» **WHAT TO DO**
All of the material below is to be repeated exactly.

Records of robot episodes
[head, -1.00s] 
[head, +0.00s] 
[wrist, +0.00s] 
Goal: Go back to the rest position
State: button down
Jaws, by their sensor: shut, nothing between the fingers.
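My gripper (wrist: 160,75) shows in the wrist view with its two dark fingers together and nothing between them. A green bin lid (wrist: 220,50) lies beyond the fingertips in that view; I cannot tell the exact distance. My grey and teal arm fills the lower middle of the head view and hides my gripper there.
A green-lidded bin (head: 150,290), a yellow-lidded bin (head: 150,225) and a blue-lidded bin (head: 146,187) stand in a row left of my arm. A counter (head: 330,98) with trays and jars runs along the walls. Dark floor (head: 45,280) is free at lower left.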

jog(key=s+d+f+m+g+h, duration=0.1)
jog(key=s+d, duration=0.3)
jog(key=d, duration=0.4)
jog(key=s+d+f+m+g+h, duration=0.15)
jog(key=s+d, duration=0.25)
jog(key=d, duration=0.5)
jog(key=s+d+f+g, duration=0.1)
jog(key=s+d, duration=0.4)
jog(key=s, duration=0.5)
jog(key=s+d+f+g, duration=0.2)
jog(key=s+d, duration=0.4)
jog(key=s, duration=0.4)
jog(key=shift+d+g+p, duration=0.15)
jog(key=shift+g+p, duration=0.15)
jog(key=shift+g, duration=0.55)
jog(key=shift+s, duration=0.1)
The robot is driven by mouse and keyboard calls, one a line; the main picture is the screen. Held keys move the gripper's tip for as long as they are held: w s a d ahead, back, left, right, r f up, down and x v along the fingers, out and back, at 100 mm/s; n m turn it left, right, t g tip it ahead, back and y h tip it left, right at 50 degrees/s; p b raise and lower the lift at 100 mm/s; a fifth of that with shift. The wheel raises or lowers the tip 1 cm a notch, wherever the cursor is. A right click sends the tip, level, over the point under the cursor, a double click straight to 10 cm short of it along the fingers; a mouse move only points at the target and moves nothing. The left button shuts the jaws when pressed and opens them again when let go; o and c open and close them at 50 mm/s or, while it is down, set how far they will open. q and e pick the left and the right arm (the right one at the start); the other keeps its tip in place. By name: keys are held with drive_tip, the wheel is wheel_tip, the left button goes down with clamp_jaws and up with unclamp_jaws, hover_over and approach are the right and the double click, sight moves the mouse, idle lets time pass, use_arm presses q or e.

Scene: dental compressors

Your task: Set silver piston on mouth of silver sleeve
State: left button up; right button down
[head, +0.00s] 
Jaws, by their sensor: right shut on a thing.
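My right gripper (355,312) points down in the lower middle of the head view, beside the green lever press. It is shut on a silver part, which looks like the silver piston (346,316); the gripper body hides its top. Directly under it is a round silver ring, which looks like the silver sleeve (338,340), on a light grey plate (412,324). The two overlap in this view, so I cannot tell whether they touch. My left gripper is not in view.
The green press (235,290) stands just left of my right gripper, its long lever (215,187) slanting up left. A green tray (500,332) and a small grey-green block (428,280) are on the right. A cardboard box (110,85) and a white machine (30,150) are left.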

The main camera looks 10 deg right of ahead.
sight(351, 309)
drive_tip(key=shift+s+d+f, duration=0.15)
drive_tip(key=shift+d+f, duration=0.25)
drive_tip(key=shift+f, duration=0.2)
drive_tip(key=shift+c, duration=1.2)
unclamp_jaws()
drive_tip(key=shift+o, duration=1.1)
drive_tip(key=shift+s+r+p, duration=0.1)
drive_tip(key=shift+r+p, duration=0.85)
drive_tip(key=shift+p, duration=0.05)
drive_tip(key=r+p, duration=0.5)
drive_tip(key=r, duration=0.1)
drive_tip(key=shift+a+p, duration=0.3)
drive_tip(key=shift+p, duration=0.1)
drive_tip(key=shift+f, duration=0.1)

» **CORRECT RESPONSE**
[head, -1.00s] 
[head, +0.00s] 
[wrist, +0.00s] 
Goal: Go back to the rest position
State: button down
Jaws, by their sensor: shut, nothing between the fingers.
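My gripper (wrist: 160,75) shows in the wrist view with its two dark fingers together and nothing between them. A green bin lid (wrist: 220,50) lies beyond the fingertips in that view; I cannot tell the exact distance. My grey and teal arm fills the lower middle of the head view and hides my gripper there.
A green-lidded bin (head: 150,290), a yellow-lidded bin (head: 150,225) and a blue-lidded bin (head: 146,187) stand in a row left of my arm. A counter (head: 330,98) with trays and jars runs along the walls. Dark floor (head: 45,280) is free at lower left.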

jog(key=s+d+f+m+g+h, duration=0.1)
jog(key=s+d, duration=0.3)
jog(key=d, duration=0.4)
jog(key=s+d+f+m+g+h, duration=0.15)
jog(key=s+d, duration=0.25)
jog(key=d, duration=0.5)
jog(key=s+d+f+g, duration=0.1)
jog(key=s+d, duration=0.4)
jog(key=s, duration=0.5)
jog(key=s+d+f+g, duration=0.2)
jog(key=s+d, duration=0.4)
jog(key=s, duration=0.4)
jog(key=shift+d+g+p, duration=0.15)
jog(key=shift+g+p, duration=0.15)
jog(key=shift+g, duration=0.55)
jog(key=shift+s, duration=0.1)
The robot is driven by mouse and keyboard calls, one a line; the main picture is the screen. Held keys move the gripper's tip for as long as they are held: w s a d ahead, back, left, right, r f up, down and x v along the fingers, out and back, at 100 mm/s; n m turn it left, right, t g tip it ahead, back and y h tip it left, right at 50 degrees/s; p b raise and lower the lift at 100 mm/s; a fifth of that with shift. The wheel raises or lowers the tip 1 cm a notch, wherever the cursor is. A right click sends the tip, level, over the point under the cursor, a double click straight to 10 cm short of it along the fingers; a mouse move only points at the target and moves nothing. The left button shuts the jaws when pressed and opens them again when let go; o and c open and close them at 50 mm/s or, while it is down, set how far they will open. q and e pick the left and the right arm (the right one at the start); the other keeps its tip in place. By name: keys are held with drive_tip, the wheel is wheel_tip, the left button goes down with clamp_jaws and up with unclamp_jaws, hover_over and approach are the right and the double click, sight moves the mouse, idle lets time pass, use_arm presses q or e.

Scene: dental compressors

Your task: Set silver piston on mouth of silver sleeve
State: left button up; right button down
[head, +0.00s] 
Jaws, by their sensor: right shut on a thing.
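My right gripper (355,312) points down in the lower middle of the head view, beside the green lever press. It is shut on a silver part, which looks like the silver piston (346,316); the gripper body hides its top. Directly under it is a round silver ring, which looks like the silver sleeve (338,340), on a light grey plate (412,324). The two overlap in this view, so I cannot tell whether they touch. My left gripper is not in view.
The green press (235,290) stands just left of my right gripper, its long lever (215,187) slanting up left. A green tray (500,332) and a small grey-green block (428,280) are on the right. A cardboard box (110,85) and a white machine (30,150) are left.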

The main camera looks 10 deg right of ahead.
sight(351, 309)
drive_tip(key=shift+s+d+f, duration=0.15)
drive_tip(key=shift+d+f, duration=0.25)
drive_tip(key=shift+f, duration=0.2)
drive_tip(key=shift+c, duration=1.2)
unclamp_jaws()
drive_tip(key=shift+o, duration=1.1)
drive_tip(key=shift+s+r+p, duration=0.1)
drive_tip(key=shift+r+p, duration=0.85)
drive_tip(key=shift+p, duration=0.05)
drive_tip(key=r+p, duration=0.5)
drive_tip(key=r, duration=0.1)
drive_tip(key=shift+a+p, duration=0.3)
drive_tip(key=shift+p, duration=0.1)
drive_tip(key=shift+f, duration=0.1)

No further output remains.